In the context of probation violations, the analysis is different. A probation violation hearing is not a criminal trial and the Brady line of cases do not apply. However, probationers retain some due process rights under Gagnon v. Scarpelli, 411 U.S. 778 (1973), as well as a few statutory protections. Notably, a probationer in a contested hearing is entitled to the evidence against him under G.S. 15A-1345(e), at least by the time of the hearing. A probationer might point to that statute, as well as due process protections, when seeking a G.S. 15-207 order for probation narratives in a contested probation matter. While discovery requests are not necessarily a common occurrence in probation court, the information contained in the officer’s narrative may be quite relevant to the issues at hand. Getting the information may significantly inform defense strategy and client decisions. The information is therefore essential to protect a client’s rights at hearing. When appropriate, defense counsel should argue for production of the records in a probation violation case as a matter of G.S. 15A-1345(e), due process, and fundamental fairness. Keep in mind, the prosecutor has not seen these records.  The information may well influence the State’s position or obviate the need for a hearing at all.

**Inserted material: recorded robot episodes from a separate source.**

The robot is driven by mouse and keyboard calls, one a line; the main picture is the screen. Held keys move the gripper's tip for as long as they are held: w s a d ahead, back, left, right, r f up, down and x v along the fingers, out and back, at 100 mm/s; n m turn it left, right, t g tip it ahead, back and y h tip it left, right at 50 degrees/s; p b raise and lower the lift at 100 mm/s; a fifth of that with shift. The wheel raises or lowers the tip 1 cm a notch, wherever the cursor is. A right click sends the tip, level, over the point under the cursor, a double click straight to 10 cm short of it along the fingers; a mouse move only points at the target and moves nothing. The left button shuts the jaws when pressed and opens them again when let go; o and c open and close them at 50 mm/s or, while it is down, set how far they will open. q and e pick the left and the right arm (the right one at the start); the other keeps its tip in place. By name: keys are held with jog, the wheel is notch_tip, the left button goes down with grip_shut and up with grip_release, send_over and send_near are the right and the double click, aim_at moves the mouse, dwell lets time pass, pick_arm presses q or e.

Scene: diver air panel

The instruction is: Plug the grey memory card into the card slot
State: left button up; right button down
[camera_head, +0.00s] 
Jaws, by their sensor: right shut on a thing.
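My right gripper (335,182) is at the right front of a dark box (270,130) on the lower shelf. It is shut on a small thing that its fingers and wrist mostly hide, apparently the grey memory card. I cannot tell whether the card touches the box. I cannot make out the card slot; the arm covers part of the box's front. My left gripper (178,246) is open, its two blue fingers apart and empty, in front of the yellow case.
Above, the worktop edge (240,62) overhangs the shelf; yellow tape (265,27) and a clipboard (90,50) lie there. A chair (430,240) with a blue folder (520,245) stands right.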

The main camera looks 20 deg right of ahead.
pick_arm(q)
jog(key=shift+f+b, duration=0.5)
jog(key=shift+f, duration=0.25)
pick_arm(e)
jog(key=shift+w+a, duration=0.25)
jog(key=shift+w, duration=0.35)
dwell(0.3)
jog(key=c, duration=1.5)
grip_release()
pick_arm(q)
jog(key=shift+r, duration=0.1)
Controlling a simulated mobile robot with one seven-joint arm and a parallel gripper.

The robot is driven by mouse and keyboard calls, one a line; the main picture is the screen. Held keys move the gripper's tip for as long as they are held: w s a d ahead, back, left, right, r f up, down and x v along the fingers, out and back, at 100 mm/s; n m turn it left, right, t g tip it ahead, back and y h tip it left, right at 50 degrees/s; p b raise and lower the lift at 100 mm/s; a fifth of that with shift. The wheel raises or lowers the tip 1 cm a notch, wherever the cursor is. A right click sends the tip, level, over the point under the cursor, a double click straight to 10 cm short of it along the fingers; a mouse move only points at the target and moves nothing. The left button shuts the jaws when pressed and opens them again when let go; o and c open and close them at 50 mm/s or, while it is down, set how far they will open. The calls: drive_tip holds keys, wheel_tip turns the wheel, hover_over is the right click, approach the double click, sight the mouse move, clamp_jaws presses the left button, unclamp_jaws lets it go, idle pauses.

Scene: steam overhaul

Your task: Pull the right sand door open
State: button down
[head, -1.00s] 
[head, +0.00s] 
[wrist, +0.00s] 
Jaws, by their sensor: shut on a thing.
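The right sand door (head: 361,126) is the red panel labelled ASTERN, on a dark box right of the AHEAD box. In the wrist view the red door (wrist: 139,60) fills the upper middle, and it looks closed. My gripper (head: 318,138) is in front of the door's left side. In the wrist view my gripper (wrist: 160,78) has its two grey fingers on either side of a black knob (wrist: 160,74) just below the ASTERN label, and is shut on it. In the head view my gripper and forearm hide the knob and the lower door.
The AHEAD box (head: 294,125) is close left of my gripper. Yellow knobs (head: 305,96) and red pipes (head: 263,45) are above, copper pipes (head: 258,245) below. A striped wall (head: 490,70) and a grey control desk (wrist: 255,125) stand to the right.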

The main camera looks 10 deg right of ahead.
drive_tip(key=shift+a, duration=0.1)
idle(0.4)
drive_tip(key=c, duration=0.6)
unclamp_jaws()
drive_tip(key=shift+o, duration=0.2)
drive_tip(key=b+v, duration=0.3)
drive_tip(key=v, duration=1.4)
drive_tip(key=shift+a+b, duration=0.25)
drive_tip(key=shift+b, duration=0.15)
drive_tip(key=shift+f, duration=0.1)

To obtain the records in the probation context, a specific motion referencing G.S. 15-207 and probation narratives should be filed in the case when reason exists to believe the information may contain exculpatory or mitigating evidence pertaining to the alleged violation or grounds for modification. To strengthen the motion, counsel should highlight factual discrepancies and disputes at issue in the case which the narratives could help resolve. Consider serving the probation officer a copy of the motion or otherwise request that the records be brought to the court date for the judge to review.

While it takes extra digging, pursuing probation narratives just might lead you to hidden treasures. At the very least, you will be in a much better position to advise your client, to negotiate the matter, or, when needed, to defend your client at hearing.